▶ **Raw data**
— Begin —
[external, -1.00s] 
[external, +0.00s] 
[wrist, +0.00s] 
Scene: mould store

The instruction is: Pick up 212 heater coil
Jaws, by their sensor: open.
— End —
▶ **Problem to work on**
Give back each line above precisely as it stands.

▶ **Result of this task**
[external, -1.00s] 
[external, +0.00s] 
[wrist, +0.00s] 
Scene: mould store

The instruction is: Pick up 212 heater coil
Jaws, by their sensor: open.

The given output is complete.